THE TASK
Note each line where "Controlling" appears, and copy it.

RECORDS SUPPLIED
## start

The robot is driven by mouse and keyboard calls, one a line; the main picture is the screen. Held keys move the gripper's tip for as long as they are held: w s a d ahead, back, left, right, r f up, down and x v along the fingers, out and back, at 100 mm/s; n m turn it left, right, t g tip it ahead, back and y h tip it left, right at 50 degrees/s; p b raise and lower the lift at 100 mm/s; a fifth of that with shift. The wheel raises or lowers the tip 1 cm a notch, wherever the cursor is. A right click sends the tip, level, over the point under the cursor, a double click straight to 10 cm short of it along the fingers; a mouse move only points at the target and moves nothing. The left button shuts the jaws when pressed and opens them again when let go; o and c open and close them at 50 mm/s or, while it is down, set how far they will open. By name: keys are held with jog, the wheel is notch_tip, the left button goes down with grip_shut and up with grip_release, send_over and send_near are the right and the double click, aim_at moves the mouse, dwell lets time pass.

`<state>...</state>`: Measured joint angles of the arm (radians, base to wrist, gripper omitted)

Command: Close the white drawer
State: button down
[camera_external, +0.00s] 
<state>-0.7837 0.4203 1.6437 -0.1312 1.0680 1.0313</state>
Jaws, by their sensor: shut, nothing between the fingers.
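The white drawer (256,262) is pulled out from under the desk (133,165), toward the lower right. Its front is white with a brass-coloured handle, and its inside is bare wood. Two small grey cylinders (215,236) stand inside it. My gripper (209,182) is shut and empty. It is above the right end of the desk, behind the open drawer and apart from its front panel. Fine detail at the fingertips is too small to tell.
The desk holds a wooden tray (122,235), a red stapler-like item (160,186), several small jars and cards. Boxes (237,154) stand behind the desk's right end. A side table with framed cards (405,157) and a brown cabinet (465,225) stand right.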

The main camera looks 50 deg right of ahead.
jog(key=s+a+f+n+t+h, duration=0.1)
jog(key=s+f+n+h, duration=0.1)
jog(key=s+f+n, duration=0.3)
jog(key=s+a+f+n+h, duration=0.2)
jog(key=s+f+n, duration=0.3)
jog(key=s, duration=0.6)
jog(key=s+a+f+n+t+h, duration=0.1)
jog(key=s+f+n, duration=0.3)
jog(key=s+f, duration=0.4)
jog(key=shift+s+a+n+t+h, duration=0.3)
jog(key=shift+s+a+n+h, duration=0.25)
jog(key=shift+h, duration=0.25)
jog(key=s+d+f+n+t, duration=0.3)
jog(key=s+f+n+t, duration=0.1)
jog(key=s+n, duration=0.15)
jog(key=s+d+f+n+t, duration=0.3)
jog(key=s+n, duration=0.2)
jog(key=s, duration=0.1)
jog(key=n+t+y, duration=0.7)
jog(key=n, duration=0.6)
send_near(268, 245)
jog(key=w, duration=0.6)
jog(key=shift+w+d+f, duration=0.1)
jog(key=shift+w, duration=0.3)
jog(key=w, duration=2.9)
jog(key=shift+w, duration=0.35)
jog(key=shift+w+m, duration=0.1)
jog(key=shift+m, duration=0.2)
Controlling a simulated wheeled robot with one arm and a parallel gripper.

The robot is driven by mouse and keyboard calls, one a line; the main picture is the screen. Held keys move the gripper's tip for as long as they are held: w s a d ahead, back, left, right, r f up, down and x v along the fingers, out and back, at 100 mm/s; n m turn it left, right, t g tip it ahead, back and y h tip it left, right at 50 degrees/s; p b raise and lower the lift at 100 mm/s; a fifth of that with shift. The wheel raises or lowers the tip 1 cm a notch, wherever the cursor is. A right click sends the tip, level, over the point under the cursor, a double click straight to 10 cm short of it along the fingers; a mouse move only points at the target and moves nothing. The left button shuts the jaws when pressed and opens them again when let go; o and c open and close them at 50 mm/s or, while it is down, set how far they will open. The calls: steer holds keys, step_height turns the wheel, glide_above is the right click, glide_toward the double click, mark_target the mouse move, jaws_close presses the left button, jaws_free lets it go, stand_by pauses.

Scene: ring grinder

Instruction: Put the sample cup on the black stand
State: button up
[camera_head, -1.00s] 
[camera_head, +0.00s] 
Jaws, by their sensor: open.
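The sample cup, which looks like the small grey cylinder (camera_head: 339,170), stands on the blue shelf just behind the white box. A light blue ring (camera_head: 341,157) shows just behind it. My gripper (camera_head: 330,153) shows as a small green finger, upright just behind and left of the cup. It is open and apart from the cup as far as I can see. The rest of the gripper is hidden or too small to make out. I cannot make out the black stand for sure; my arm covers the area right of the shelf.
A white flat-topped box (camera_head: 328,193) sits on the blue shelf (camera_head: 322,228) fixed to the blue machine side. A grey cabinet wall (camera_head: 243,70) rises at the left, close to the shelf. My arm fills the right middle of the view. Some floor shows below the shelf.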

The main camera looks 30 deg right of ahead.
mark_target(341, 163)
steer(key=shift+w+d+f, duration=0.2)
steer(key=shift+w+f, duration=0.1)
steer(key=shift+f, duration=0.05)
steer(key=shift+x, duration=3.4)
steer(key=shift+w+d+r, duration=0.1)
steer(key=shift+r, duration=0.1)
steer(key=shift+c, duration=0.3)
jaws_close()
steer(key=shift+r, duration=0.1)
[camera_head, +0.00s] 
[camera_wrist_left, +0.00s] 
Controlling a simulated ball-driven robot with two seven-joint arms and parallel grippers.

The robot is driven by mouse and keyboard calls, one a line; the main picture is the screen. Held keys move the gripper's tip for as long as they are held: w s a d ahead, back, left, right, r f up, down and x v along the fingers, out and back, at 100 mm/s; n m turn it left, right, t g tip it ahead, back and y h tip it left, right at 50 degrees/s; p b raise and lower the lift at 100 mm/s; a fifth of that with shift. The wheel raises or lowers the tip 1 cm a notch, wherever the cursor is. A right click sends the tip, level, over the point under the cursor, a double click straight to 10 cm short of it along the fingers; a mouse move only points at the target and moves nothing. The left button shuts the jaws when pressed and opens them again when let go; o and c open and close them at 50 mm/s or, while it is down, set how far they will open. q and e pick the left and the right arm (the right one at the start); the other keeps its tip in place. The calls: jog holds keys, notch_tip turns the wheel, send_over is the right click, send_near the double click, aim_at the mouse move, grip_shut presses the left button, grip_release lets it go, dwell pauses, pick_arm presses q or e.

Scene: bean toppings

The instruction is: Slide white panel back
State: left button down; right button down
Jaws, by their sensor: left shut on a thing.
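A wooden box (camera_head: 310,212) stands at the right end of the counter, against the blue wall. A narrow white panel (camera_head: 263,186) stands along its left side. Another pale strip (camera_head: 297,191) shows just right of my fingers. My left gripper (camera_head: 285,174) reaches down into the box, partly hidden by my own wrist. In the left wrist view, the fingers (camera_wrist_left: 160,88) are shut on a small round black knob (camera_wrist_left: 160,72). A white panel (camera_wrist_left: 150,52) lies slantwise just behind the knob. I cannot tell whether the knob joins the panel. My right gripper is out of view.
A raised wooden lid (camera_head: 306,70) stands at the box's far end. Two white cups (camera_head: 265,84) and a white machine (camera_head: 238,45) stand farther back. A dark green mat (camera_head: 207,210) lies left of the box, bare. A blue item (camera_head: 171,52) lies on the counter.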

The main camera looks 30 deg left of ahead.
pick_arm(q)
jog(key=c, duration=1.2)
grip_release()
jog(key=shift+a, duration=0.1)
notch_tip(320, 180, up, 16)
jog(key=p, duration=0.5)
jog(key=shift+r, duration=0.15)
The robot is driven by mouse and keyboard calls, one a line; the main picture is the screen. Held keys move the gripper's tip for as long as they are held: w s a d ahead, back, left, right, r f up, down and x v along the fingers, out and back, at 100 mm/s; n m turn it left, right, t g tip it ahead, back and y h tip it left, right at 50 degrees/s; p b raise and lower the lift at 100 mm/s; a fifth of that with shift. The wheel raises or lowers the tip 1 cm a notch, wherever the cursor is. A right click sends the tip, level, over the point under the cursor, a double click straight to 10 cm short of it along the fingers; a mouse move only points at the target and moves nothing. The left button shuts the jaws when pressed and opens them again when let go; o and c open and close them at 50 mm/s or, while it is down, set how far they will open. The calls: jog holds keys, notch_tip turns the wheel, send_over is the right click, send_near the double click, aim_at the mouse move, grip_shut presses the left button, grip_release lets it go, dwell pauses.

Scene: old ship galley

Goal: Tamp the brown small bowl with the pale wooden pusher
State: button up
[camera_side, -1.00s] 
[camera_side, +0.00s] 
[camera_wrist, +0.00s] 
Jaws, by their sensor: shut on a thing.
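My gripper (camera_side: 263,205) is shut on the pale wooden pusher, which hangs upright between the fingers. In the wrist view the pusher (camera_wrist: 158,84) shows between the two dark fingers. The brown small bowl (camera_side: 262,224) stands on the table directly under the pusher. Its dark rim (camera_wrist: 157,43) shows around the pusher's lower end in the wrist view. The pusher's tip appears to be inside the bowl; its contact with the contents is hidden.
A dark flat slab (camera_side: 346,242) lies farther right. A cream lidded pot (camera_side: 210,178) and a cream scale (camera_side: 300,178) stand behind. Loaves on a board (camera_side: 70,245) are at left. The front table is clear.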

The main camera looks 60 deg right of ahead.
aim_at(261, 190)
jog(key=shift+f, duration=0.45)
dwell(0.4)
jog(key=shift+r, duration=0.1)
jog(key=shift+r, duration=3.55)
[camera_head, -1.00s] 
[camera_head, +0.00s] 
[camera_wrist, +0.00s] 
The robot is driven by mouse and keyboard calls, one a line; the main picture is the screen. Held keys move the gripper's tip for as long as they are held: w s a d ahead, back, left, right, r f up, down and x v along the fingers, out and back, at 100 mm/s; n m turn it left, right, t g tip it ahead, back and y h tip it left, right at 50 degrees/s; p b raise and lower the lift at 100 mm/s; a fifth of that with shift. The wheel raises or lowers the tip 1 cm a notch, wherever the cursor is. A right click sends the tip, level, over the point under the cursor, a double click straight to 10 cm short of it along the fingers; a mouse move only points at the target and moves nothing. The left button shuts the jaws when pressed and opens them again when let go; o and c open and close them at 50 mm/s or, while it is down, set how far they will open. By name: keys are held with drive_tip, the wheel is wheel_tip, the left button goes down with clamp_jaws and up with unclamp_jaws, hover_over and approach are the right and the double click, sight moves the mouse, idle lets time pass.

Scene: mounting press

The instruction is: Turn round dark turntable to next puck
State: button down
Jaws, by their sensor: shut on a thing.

## end

REPLY
Controlling a simulated wheeled robot with one arm and a parallel gripper.
Controlling a simulated ball-driven robot with two seven-joint arms and parallel grippers.

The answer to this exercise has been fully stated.